§ GIVEN REQUEST
Images must not appear in your copy; reproduce every other part of the records exactly.

........

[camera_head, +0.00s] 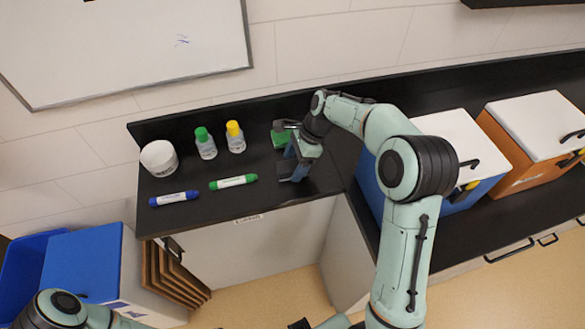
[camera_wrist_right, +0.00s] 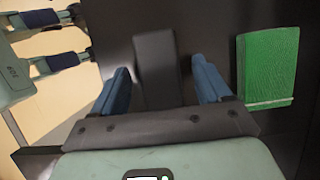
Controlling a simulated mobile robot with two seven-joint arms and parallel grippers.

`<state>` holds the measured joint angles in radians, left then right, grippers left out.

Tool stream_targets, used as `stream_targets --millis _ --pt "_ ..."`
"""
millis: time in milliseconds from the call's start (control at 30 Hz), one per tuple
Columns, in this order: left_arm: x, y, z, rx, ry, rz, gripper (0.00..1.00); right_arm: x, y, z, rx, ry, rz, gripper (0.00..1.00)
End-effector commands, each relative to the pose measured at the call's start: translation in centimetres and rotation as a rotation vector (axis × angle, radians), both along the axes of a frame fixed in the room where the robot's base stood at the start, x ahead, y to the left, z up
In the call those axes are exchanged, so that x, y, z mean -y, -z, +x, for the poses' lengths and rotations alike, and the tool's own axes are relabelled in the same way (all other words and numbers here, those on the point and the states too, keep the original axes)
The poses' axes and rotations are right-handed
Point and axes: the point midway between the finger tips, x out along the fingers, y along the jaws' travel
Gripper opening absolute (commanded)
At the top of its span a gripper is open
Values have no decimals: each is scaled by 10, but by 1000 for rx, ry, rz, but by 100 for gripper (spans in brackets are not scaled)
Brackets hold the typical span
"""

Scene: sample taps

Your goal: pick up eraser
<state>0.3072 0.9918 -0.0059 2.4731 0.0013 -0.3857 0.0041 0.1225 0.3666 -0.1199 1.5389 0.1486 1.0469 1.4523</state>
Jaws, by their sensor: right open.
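A dark grey oblong block (camera_wrist_right: 155,70), which looks like the eraser, lies on the black counter. My right gripper (camera_wrist_right: 161,78) is open over it, with one blue finger on each side of the block and a gap showing at both. In the head view my right gripper (camera_head: 292,167) is low over the counter near its right part and largely hides the block. My left gripper (camera_wrist_right: 80,34) shows at the upper left of the right wrist view, its two blue fingers apart and nothing between them.
A green block (camera_wrist_right: 268,65) lies just right of my right gripper; it also shows in the head view (camera_head: 279,138). Green-capped (camera_head: 205,147) and yellow-capped (camera_head: 235,138) bottles, a white jar (camera_head: 159,158), a blue marker (camera_head: 174,198) and a green marker (camera_head: 233,182) stand or lie further left.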

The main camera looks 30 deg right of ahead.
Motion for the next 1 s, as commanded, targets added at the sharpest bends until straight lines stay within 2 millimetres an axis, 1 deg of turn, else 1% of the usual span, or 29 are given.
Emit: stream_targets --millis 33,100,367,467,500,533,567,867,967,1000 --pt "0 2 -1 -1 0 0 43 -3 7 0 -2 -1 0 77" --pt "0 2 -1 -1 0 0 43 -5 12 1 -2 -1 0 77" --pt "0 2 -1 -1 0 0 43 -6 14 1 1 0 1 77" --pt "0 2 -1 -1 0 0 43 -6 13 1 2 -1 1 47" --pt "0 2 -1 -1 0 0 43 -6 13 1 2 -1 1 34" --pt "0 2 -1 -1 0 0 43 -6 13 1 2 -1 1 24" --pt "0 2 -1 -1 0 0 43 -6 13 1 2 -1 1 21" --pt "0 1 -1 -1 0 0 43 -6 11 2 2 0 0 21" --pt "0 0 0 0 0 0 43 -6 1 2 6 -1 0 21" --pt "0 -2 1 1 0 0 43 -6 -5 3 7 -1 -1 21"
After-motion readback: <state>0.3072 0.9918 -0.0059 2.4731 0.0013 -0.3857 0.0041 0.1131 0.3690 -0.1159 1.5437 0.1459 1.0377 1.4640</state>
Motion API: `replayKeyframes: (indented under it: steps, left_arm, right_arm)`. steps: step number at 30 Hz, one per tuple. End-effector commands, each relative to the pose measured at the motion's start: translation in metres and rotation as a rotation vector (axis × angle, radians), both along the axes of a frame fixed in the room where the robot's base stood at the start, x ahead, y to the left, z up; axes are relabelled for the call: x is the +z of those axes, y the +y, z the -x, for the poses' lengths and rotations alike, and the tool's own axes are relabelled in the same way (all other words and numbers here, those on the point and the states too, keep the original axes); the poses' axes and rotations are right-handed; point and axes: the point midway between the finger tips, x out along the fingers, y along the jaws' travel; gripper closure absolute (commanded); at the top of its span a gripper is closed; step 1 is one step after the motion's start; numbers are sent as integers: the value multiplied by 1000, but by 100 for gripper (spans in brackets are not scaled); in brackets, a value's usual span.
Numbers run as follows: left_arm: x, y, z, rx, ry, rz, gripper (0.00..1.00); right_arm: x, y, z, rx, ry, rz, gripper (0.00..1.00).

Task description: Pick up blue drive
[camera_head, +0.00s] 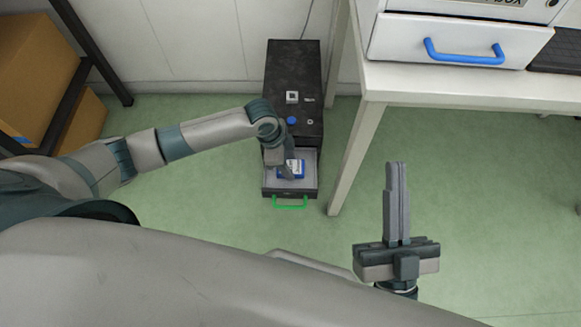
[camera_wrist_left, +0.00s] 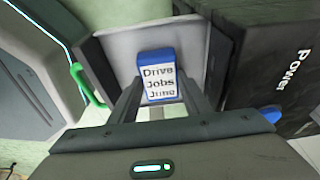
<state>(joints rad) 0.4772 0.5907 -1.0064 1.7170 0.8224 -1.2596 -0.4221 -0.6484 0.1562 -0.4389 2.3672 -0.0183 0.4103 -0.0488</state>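The blue drive (camera_head: 291,169) has a white label and lies in the pulled-out grey drawer (camera_head: 312,157) of a black box (camera_head: 292,75). In the left wrist view the blue drive (camera_wrist_left: 158,75) shows its label, reading "Drive Jobs" and a third, partly covered line. My left gripper (camera_head: 286,170) reaches down over the drawer. In the left wrist view my left gripper (camera_wrist_left: 160,95) is open, with one finger on each side of the drive's near end; I cannot tell if they touch it. My right gripper (camera_head: 396,168) looks shut and empty, away from the drawer.
The drawer has a green handle (camera_head: 290,204). A blue button (camera_head: 291,121) sits on the black box. A white table (camera_head: 440,85) with a blue-handled drawer unit (camera_head: 463,54) stands right. A shelf with cardboard boxes (camera_head: 35,70) is at left. Green floor is clear in front.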

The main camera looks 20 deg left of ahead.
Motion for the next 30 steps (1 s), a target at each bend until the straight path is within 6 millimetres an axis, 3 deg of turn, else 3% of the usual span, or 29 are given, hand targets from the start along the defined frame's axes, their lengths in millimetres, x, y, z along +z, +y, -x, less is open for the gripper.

........

§ ANSWER IN FULL
[camera_head, +0.00s] 
[camera_wrist_right, +0.00s] 
Controlling a simulated mobile robot with two seven-joint arms and parallel grippers.

`<state>` holds the measured joint angles in radians, left then right, grippers left out.

Tool stream_targets, used as `stream_targets --millis _ --pt "_ ..."`
"""
millis: time in milliseconds from the call's start (control at 30 Hz), one per tuple
Columns, in this order: left_arm: x, y, z, rx, ry, rz, gripper (0.00..1.00); right_arm: x, y, z, rx, ry, rz, gripper (0.00..1.00)
End-effector commands, each relative to the pose measured at the call's start: translation in centimetres and rotation as a rotation vector (axis × angle, radians), both along the axes of a frame fixed in the room where the robot's base stood at the start, x ahead, y to the left, z up
In the call those axes are exchanged, so that x, y, z mean -y, -z, +x, for the poses' lengths and rotations alike, and the tool's own axes are relabelled in the same way (all other words and numbers here, those on the point and the states too, keep the original axes)
The poses' axes and rotations are right-handed
Point and axes: the point midway between the finger tips, x out along the fingers, y along the jaws' travel
Gripper opening absolute (commanded)
At the top of its span a gripper is open
Values have no decimals: each is scaled by 10, but by 1000 for rx, ry, rz, but by 100 for gripper (spans in brackets are not scaled)
Brackets hold the typical span
"""

Scene: sample taps

Your goal: pick up eraser
<state>0.3072 0.9918 -0.0059 2.4731 0.0013 -0.3857 0.0041 0.1225 0.3666 -0.1199 1.5389 0.1486 1.0469 1.4523</state>
Jaws, by their sensor: right open.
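A dark grey oblong block (camera_wrist_right: 155,70), which looks like the eraser, lies on the black counter. My right gripper (camera_wrist_right: 161,78) is open over it, with one blue finger on each side of the block and a gap showing at both. In the head view my right gripper (camera_head: 292,167) is low over the counter near its right part and largely hides the block. My left gripper (camera_wrist_right: 80,34) shows at the upper left of the right wrist view, its two blue fingers apart and nothing between them.
A green block (camera_wrist_right: 268,65) lies just right of my right gripper; it also shows in the head view (camera_head: 279,138). Green-capped (camera_head: 205,147) and yellow-capped (camera_head: 235,138) bottles, a white jar (camera_head: 159,158), a blue marker (camera_head: 174,198) and a green marker (camera_head: 233,182) stand or lie further left.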

The main camera looks 30 deg right of ahead.
Motion for the next 1 s, as commanded, targets added at the sharpest bends until straight lines stay within 2 millimetres an axis, 1 deg of turn, else 1% of the usual span, or 29 are given.
Emit: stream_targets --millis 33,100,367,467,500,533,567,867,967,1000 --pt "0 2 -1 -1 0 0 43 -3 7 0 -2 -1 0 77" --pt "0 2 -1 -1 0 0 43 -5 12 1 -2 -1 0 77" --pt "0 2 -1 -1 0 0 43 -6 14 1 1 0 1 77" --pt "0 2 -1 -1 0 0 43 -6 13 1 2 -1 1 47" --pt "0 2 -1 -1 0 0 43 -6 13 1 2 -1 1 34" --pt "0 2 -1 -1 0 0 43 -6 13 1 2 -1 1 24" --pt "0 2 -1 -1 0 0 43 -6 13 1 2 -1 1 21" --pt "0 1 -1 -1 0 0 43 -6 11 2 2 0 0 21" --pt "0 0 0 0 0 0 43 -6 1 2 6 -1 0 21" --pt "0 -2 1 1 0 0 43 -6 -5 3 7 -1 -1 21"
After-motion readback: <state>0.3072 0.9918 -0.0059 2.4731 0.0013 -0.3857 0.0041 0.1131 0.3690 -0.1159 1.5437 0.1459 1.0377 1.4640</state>
Motion API: `replayKeyframes: (indented under it: steps, left_arm, right_arm)`. steps: step number at 30 Hz, one per tuple. End-effector commands, each relative to the pose measured at the motion's start: translation in metres and rotation as a rotation vector (axis × angle, radians), both along the axes of a frame fixed in the room where the robot's base stood at the start, x ahead, y to the left, z up; axes are relabelled for the call: x is the +z of those axes, y the +y, z the -x, for the poses' lengths and rotations alike, and the tool's own axes are relabelled in the same way (all other words and numbers here, those on the point and the states too, keep the original axes); the poses' axes and rotations are right-handed; point and axes: the point midway between the finger tips, x out along the fingers, y along the jaws' travel; gripper closure absolute (commanded); at the top of its span a gripper is closed; step 1 is one step after the motion's start; numbers are sent as integers: the value multiplied by 1000, but by 100 for gripper (spans in brackets are not scaled); in brackets, a value's usual span.
Numbers run as follows: left_arm: x, y, z, rx, ry, rz, gripper (0.00..1.00); right_arm: x, y, z, rx, ry, rz, gripper (0.00..1.00).

Task description: Pick up blue drive
[camera_head, +0.00s] 
[camera_wrist_left, +0.00s] 
<state>(joints rad) 0.4772 0.5907 -1.0064 1.7170 0.8224 -1.2596 -0.4221 -0.6484 0.1562 -0.4389 2.3672 -0.0183 0.4103 -0.0488</state>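The blue drive (camera_head: 291,169) has a white label and lies in the pulled-out grey drawer (camera_head: 312,157) of a black box (camera_head: 292,75). In the left wrist view the blue drive (camera_wrist_left: 158,75) shows its label, reading "Drive Jobs" and a third, partly covered line. My left gripper (camera_head: 286,170) reaches down over the drawer. In the left wrist view my left gripper (camera_wrist_left: 160,95) is open, with one finger on each side of the drive's near end; I cannot tell if they touch it. My right gripper (camera_head: 396,168) looks shut and empty, away from the drawer.
The drawer has a green handle (camera_head: 290,204). A blue button (camera_head: 291,121) sits on the black box. A white table (camera_head: 440,85) with a blue-handled drawer unit (camera_head: 463,54) stands right. A shelf with cardboard boxes (camera_head: 35,70) is at left. Green floor is clear in front.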

The main camera looks 20 deg left of ahead.
Motion for the next 30 steps (1 s), a target at each bend until the straight path is within 6 millimetres an axis, 3 deg of turn, else 3% of the usual span, or 29 are given, hand targets from the start along the defined frame's axes, their lengths in millimetres, x, y, z along +z, +y, -x, less is open for the gripper.

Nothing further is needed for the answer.